Its really not that hard, people.
Admin
Another way to look at it is the expectation of the number of matches. With N people, there are N(N-1)/2 "pairs", of which on average 1/365 (ignoring leapyears) are matches. At 28 people, the expected (average) number of matches is just over 1.
(This probably isn't a particularly intuitive way of looking at it, though -- it treats finding 2 or 3 or more matches as "more valuable" than finding just 1, and I suspect that's not how people think about this problem normally.)
Admin
The real WTF would be an Oracle database that DIDN'T look like this.
Admin
Admin
Um no, making TRXID the PK would allow insertions that the old PK obviously would have seen as duplicates. They do seem to be using a PK where they should use a unique constraint though.
Admin
............obvious answer is obvious.........
Admin
The bug was uncovered before their upgrade went to production. I have two points of evidence:
The replacement PK field was already added, it just wasn't used.
The admin was already trained to ignore the error the condition generated.
This shows it was an already known bug, but apparently not one considered worth the time to fix. Probably a mismanagement decision. (It could, of course, be that the person who was tasked with fixing it saw all the places that would need updating, and decided to not do it. But I suspect it's more likely they didn't follow proper change process when performing their ALTER TABLE, and were fired over the resulting downtime. Not saying that's likely - just more likely than the person who went as far as altering the table was the one who decided to not finish the fix.)

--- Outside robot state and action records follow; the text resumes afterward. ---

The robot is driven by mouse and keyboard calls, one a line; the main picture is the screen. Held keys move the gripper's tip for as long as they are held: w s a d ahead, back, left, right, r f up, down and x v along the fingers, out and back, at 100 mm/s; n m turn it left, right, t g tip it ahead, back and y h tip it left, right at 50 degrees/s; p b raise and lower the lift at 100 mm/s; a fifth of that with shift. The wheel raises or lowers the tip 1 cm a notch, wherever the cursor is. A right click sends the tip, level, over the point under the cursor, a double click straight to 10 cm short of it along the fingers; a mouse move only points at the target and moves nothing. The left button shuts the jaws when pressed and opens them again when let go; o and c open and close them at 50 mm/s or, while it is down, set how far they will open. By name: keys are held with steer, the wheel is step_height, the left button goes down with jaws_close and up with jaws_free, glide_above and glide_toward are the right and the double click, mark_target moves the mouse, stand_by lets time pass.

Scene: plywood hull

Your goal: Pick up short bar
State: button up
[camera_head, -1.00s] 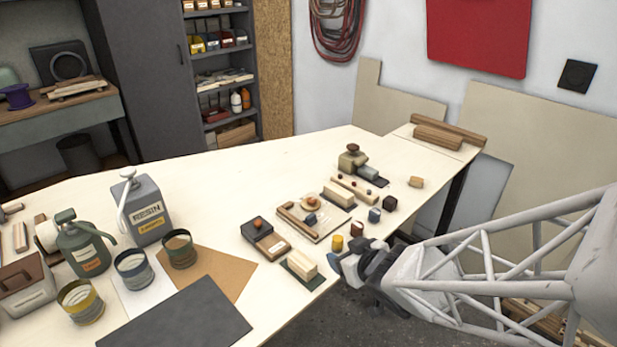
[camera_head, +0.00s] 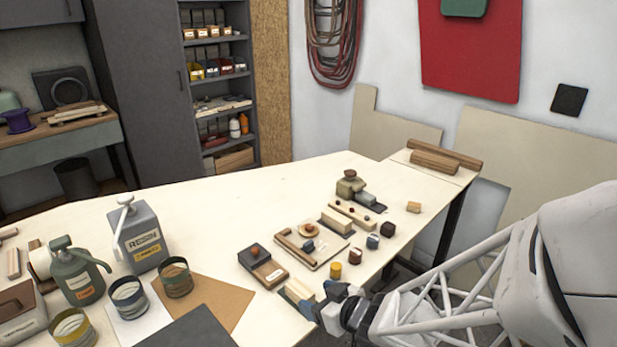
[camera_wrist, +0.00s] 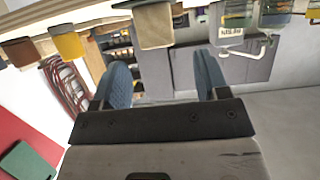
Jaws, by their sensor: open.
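A pale wooden block, which looks like the short bar (camera_head: 299,288), lies on a dark pad at the table's front edge in the head view, partly hidden by my gripper. In the wrist view, which is upside down, the block (camera_wrist: 154,26) shows end-on at the top, between and beyond the fingertips. My gripper (camera_head: 316,297) is at the table edge right by the block. Its two blue fingers (camera_wrist: 162,68) are spread with nothing between them. The head view does not show clearly whether a finger touches the block or pad.
A yellow cylinder (camera_head: 335,271) and a brown one (camera_head: 355,257) stand close beside the block. A dark box with a knob (camera_head: 262,268) and a tray with a wooden bar (camera_head: 312,248) lie behind. Tins and a resin can (camera_head: 140,236) stand left. The table's middle back is clear.

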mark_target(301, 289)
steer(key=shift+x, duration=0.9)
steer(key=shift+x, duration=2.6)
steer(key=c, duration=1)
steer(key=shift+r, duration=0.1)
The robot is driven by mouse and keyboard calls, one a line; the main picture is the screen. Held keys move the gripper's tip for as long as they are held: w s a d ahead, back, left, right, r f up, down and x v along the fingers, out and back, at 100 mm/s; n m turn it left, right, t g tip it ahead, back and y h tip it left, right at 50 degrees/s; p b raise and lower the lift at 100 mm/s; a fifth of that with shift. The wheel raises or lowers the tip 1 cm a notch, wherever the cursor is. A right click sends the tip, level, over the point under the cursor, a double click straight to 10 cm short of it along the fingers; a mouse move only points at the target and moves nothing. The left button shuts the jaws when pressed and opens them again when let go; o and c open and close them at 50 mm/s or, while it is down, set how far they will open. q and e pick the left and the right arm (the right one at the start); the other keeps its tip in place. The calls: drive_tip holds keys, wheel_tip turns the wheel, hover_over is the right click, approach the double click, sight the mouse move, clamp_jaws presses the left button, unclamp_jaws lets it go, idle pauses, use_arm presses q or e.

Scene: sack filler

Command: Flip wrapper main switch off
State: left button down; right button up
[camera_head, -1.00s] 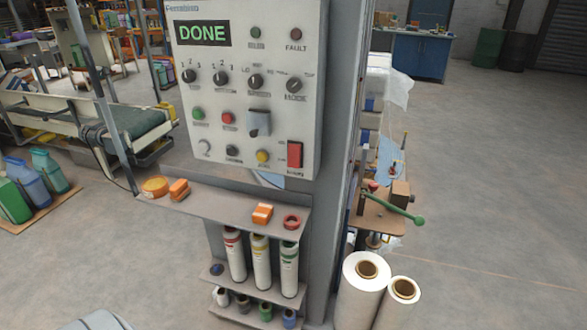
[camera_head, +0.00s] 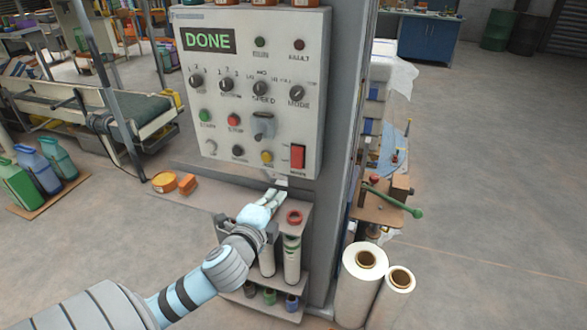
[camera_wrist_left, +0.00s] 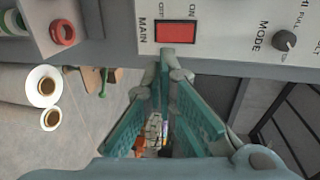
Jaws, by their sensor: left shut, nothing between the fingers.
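The wrapper's control panel (camera_head: 250,60) is a grey box with a green DONE display (camera_head: 208,40). The main switch, a red rocker (camera_head: 297,157), is at its lower right corner. It also shows in the left wrist view (camera_wrist_left: 176,32), between the words MAIN and OFF/ON. I cannot tell which way it is rocked. My left gripper (camera_head: 281,188) is by the panel's lower edge, a little below the switch. In the left wrist view its shut fingertips (camera_wrist_left: 168,62) are close to the switch; contact is not clear. My right gripper is not in view.
Knobs, buttons and a grey selector handle (camera_head: 263,126) share the panel. Below is a shelf with orange items (camera_head: 187,184) and a red ring (camera_head: 294,217), with tubes under it. White film rolls (camera_head: 364,272) stand to the right on open floor.

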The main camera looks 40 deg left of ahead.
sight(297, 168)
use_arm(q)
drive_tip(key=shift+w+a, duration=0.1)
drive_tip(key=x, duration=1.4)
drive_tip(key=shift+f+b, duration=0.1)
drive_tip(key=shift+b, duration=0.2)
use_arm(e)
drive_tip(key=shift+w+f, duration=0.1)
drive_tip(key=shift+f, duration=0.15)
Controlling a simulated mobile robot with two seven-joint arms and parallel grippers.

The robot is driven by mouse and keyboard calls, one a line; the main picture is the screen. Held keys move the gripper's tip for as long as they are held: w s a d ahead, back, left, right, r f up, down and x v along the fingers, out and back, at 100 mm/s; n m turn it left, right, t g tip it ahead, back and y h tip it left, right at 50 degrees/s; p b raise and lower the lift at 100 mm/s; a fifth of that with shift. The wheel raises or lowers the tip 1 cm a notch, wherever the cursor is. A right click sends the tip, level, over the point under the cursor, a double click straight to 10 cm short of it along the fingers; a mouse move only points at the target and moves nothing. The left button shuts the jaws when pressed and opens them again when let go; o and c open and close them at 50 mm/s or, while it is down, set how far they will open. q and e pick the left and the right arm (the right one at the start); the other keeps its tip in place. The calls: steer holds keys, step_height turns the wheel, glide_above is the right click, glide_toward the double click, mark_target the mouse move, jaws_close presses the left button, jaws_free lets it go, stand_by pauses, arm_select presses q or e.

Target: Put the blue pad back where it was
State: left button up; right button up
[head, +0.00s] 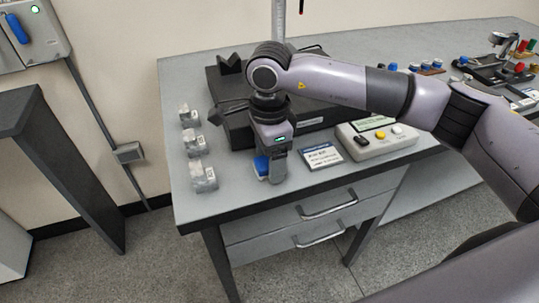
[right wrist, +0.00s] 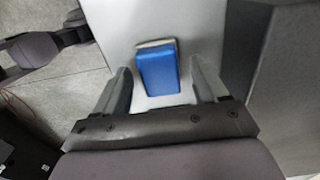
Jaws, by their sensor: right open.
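The blue pad (head: 261,165) lies on the grey table top near its front edge, left of a small printed card. In the right wrist view the blue pad (right wrist: 158,72) has a pale strip along its far edge and sits between the two fingers. My right gripper (head: 270,172) points down over the pad and partly hides it in the head view. In the right wrist view the right gripper (right wrist: 162,92) is open, with a gap between each finger and the pad. My left gripper is not in view.
Several small metal blocks (head: 203,178) stand along the table's left side. A printed card (head: 321,157) and a button box (head: 378,138) lie to the right of the gripper. A dark plate (head: 222,95) is behind my arm. Drawers (head: 305,215) are below the table top.

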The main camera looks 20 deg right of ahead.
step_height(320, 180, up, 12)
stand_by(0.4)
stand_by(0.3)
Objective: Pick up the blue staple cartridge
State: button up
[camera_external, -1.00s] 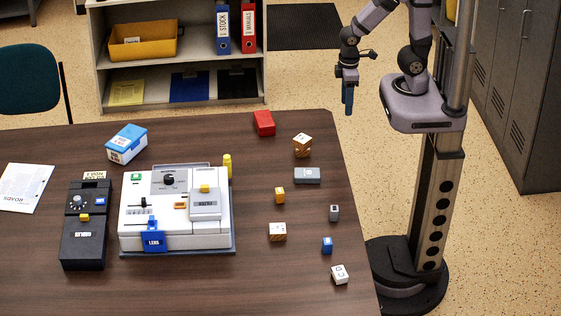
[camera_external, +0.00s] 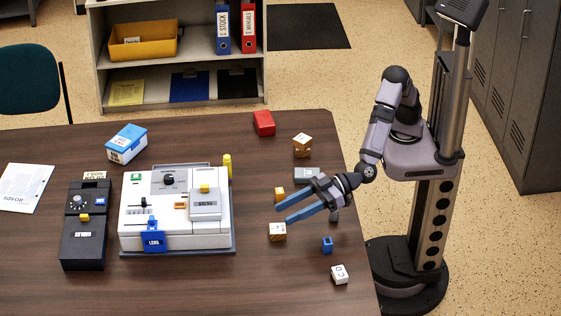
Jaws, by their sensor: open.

That having been said, to defend yourself from the blame, you need to be quick about this - it was clearly too late before this was submitted. Also, it really helps to have your test include adding a bunch of new records, too, rather than just performing a read/update-only test. (I suspect it was doing a read/update-only test because even before the memory upgrade, a programmatic stream of creates would trigger the bug - and by this point that bug was just being dismissed as an annoyance.)
Admin
that's why this is posted on the daily WTF instead of Mundane IT Success Stories Network.